Doctoral Dissertations

Orcid ID

https://orcid.org/0009-0009-7299-006X

Date of Award

8-2023

Degree Type

Dissertation

Degree Name

Doctor of Philosophy

Major

Energy Science and Engineering

Major Professor

Kevin Tomsovic

Committee Members

Michael Starke, Fangxing Li, James Ostrowski

Abstract

The expansion of distributed energy resources (DER), demand response (DR), and virtual bidding in many power systems and energy markets are creating new challenges for unit commitment (UC) and economic dispatch (ED) techniques. Instead of a small number of traditionally large generators, the power system resource mix is moving to one with a high percentage of a large number of small units. These can increase the number of similar or identical units, leading to chattering (switching back and forth among committed units between iterations). This research investigates alternative and scalable ways of increasing the high penetration of these resources.

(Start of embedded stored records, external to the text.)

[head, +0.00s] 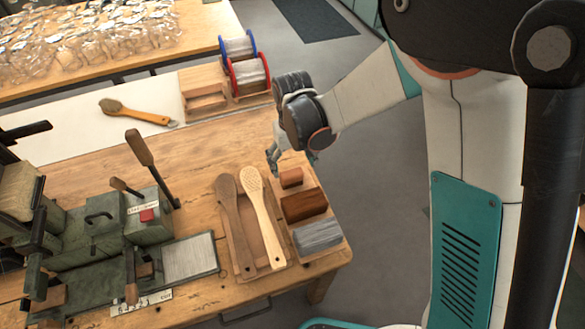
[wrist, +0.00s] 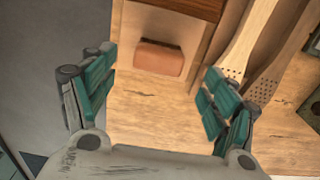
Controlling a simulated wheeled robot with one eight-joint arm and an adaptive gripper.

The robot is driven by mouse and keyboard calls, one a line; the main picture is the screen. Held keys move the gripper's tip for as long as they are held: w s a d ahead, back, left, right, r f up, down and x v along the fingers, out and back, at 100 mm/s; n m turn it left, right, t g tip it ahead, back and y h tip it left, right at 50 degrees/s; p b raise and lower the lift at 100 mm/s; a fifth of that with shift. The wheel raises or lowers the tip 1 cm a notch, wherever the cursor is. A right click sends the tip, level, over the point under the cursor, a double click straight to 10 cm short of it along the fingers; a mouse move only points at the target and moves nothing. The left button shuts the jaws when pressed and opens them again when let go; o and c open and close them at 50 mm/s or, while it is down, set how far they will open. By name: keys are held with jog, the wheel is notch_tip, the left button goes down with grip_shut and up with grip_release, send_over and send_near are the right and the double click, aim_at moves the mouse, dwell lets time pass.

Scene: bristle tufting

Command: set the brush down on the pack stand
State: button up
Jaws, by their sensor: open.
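A brush with an orange handle (head: 150,115) and an olive head lies on the white strip at the back left, apart from my gripper. My gripper (head: 292,160) is open and empty above the far end of a wooden stand (head: 329,258) at the table's right. This appears to be the pack stand. A small reddish-brown block (head: 291,178) sits on it, below my fingers. In the wrist view the block (wrist: 158,60) lies ahead of and between the open fingers (wrist: 153,92), untouched. I cannot tell if it is a brush.
A dark brown bundle (head: 304,205) and a grey bundle (head: 317,237) fill the stand's nearer places. Two perforated paddles (head: 258,200) lie to its left. A green machine (head: 100,235) with levers stands further left. Spools (head: 248,74) and a stepped wooden rack (head: 203,82) stand behind.

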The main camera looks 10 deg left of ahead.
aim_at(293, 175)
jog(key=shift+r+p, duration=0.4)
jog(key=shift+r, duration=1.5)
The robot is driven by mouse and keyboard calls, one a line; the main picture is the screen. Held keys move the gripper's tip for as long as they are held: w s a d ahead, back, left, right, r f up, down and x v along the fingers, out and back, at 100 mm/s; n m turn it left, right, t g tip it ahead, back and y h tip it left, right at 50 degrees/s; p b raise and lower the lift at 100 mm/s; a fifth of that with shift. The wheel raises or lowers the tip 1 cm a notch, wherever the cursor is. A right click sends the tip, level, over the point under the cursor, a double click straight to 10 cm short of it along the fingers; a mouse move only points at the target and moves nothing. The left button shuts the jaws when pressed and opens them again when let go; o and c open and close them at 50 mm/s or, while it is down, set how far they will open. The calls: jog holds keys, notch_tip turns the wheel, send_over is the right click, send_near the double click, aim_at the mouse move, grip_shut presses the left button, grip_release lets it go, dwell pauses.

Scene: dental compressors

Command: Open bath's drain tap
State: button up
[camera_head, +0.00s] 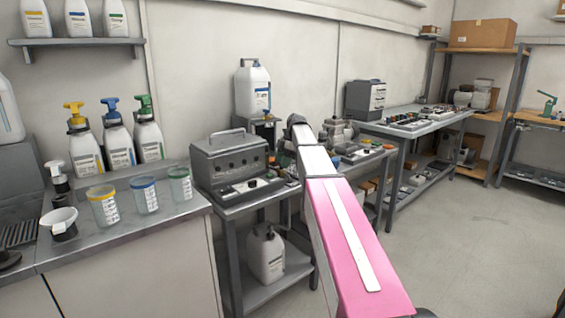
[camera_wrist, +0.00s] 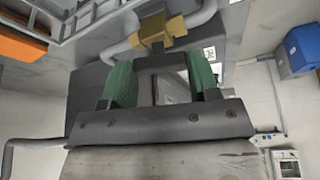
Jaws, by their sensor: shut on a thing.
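The bath (camera_head: 232,158) is a dark grey box with a top handle and front knobs, on a metal bench left of my arm. In the wrist view, the drain tap (camera_wrist: 158,31) shows a brass body joined to a grey pipe. My gripper (camera_wrist: 160,88) has green finger pads on both sides of a dark grey piece just below the brass body. It is shut on this piece, which looks like the tap's handle. My own gripper hides part of the contact. In the head view, my pink and white arm covers this area, and neither tap nor fingertips can be made out.
A white jug (camera_head: 267,255) stands on the shelf under the bath. Another jug (camera_head: 252,88) stands behind it. Pump bottles and cups crowd the left counter (camera_head: 125,232). The floor (camera_head: 455,235) at the right is clear. A blue box (camera_wrist: 298,50) shows in the wrist view.

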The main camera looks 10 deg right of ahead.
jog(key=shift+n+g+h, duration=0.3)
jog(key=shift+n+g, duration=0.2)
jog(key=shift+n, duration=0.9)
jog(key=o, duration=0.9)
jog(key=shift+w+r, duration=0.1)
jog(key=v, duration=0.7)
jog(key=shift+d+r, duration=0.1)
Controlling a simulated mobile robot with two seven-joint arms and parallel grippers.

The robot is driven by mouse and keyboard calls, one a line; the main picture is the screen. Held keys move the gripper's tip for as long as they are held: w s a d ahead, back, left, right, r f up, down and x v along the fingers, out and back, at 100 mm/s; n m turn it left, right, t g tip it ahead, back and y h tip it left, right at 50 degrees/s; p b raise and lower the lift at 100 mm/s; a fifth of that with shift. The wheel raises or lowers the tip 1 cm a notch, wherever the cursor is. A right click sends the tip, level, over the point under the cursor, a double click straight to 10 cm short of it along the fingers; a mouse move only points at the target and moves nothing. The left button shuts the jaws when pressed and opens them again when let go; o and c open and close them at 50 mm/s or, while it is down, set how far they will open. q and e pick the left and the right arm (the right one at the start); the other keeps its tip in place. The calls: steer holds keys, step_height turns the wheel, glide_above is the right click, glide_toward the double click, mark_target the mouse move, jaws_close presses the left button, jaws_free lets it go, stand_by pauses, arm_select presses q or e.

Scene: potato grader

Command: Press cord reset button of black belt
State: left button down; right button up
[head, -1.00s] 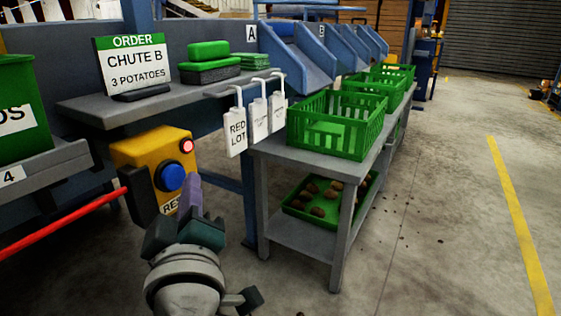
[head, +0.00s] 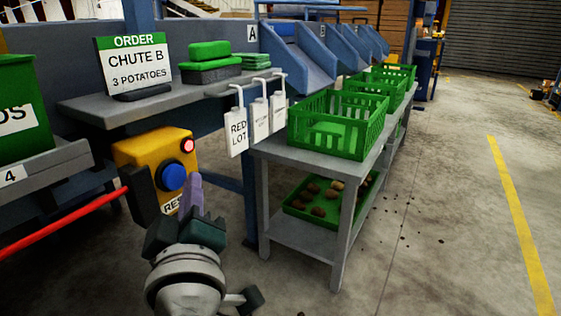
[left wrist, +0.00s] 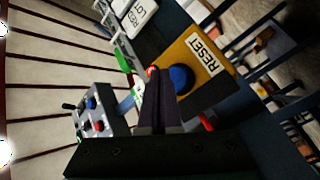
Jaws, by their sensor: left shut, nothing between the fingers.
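A yellow box (head: 150,152) carries a round blue button (head: 172,177), a lit red lamp (head: 187,145) and a label that is partly hidden behind my gripper. In the left wrist view the label reads RESET (left wrist: 206,54) beside the blue button (left wrist: 181,79). A red cord (head: 70,217) runs to a black part at the box's left side. My left gripper (head: 191,184) is shut and empty, with its fingertips in front of the box, just right of and below the button. I cannot tell whether they touch the box. My right gripper is not in view.
A grey shelf (head: 90,112) above the box holds an order sign (head: 131,62). White tags (head: 236,128) hang to the right. A grey table (head: 300,158) with green crates (head: 335,140) stands right of my arm.

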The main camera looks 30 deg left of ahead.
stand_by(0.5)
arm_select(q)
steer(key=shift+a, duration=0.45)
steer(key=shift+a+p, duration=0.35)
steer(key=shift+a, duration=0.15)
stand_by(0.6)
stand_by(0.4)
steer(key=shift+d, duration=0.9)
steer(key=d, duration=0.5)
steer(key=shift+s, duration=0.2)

First, the mathematical formulations for UC and ED models are reviewed. Then a new heuristic is proposed that takes advantage of the incremental nature of Lagrangian relaxation (LR). The heuristic linearizes and distributes the network transmission losses to appropriately penalize line flow and mitigate losses.

Second, a mixed integer programming (MIP) is used as a benchmark for the proposed LR formulation. The impact of similar and identical units on the solution quality and simulation run time of UC and ED was investigated using the proposed formulation.

Third, a system flexibility study is done using DR and a load demand pattern with a high penetration of renewables, creating a high daily ramp rate requirement. This work investigates the impact of available DR on spikes in locational marginal pricing (LMP).

Fourth, two studies are done on improving LR computational efficiency. The first proposes a heuristic that focuses on trade-offs between solution quality and simulation run time. The heuristic iterates over lambda and energy marginal price while the convergence issue is handled using Augmented LR (ALR). The second study proposes a heuristic that penalizes transmission lines with binding line limits. The proposed method can reduce power flow in the transmission lines of interest, and considerably reduce the simulation time in optimization problems with a high number of transmission constraints.

Finally, the effect of a large number of similar and identical units on simulation run time is considered. The proposed formulation scales linearly with the increase in system size.